In view of these and other qualities it has become almost a fashion to speak of the "perfection" of Shakespeare's art; but in truth no word could be more out of place in such a connection. As Ben Jonson wrote in his Timber:

"I remember the players have often mentioned it as an honor to Shakespeare that in his writing, whatever he penned, he never blotted out a line. My answer hath been, 'Would he had blotted a thousand.'"

Even in his best work Shakespeare has more faults than any other poet of England. He is in turn careless, extravagant, profuse, tedious, sensational; his wit grows stale or coarse; his patriotism turns to bombast; he mars even such pathetic scenes as the burial of Ophelia by buffoonery and brawling; and all to please a public that was given to bull-baiting.

These certainly are imperfections; yet the astonishing thing is that they pass almost unnoticed in Shakespeare. He reflected his age, the evil and the good of it, just as it appeared to him; and the splendor of his representation is such that even his faults have their proper place, like shadows in a sunlit landscape.
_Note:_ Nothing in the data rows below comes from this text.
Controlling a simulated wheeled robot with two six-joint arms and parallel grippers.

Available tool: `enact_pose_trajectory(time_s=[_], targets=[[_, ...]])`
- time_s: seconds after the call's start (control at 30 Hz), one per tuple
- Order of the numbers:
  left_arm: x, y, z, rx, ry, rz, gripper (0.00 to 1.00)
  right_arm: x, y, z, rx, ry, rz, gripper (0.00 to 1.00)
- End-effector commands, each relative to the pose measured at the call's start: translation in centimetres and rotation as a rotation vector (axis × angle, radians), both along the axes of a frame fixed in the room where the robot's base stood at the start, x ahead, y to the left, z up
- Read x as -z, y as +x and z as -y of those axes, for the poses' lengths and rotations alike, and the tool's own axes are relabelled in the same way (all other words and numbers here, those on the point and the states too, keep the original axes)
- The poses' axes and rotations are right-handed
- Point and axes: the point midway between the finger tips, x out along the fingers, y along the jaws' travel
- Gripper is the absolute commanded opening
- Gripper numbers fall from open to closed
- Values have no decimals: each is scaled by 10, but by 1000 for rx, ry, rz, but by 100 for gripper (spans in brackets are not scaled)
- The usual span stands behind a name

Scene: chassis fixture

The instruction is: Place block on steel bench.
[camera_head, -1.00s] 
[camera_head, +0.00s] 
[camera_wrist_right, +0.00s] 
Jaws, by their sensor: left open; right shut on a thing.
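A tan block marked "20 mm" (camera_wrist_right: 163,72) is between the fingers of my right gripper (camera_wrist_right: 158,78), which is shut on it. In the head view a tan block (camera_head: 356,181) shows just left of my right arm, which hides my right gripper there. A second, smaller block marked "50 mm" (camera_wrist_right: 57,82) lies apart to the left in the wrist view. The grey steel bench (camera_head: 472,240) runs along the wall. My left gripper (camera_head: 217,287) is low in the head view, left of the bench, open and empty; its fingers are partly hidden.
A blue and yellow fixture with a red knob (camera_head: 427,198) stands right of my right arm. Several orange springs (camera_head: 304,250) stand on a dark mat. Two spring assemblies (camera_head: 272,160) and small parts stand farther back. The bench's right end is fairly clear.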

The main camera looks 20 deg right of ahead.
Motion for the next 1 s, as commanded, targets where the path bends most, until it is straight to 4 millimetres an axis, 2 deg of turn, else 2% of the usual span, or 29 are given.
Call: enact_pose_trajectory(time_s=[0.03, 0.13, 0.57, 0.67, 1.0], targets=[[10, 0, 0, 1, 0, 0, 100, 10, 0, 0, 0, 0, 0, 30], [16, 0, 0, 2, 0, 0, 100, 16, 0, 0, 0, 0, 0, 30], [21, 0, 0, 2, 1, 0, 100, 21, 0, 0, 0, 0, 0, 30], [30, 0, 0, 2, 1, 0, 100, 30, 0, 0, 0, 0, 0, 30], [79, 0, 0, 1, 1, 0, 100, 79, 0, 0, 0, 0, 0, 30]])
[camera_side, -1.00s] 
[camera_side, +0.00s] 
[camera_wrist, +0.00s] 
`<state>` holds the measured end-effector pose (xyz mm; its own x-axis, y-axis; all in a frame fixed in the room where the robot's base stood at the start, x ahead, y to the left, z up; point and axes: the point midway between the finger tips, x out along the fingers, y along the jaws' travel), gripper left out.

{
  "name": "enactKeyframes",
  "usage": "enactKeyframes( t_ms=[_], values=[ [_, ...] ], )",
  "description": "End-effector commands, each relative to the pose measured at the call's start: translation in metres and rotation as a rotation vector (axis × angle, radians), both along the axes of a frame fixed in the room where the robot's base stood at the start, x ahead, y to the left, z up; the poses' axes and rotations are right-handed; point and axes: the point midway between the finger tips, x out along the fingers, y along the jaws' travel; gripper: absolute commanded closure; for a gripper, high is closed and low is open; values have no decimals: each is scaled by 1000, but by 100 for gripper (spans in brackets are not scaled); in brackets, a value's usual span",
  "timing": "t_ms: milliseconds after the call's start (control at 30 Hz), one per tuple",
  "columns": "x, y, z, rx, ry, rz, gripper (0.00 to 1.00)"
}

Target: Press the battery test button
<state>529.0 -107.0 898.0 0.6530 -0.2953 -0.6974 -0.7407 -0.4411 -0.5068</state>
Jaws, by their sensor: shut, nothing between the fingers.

[Sidenote: HIS VIEW OF LIFE]

Of Shakespeare's philosophy we may say that it reflected equally well the views of his hearers and of the hundred characters whom he created for their pleasure. Of his personal views it is impossible to say more than this, with truth: that he seems to have been in full sympathy with the older writers whose stories he used as the sources of his drama. [Footnote: The chief sources of Shakespeare's plays are: (1) Older plays, from which he made half of his dramas, such as Richard III, Hamlet, King John. (2) Holinshed's Chronicles, from which he obtained material for his English historical plays. (3) Plutarch's Lives, translated by North, which furnished him material for Caesar, Coriolanus, Antony and Cleopatra. (4) French, Italian and Spanish romances, in translations, from which he obtained the stories of The Merchant of Venice, Othello, Twelfth Night and As You Like It.] Now these stories commonly reflected three things besides the main narrative: a problem, its solution, and the consequent moral or lesson. The problem was a form of evil; its solution depended on goodness in some form; the moral was that goodness triumphs finally and inevitably over evil.

Many such stories were cherished by the Elizabethans, the old tale of "Gammelyn" for example (from which came As You Like It); and just as in our own day popular novels are dramatized, so three centuries ago audiences demanded to see familiar stories in vigorous action. That is why Shakespeare held to the old tales, and pleased his audience, instead of inventing new plots. But however much he changed the characters or the action of the story, he remained always true to the old moral:

That goodness is the rule of life,
And its glory and its triumph.

Shakespeare's women are his finest characters, and he often portrays the love of a noble woman as triumphing over the sin or weakness of men. He has little regard for abnormal or degenerate types, such as appear in the later Elizabethan drama; he prefers vigorous men and pure women, precisely as the old story-tellers did; and if Richard or some other villain overruns his stage for an hour, such men are finally overwhelmed by the very evil which they had planned for others. If they drag the innocent down to a common destruction, these pure characters never seem to us to perish; they live forever in our thought as the true emblems of humanity.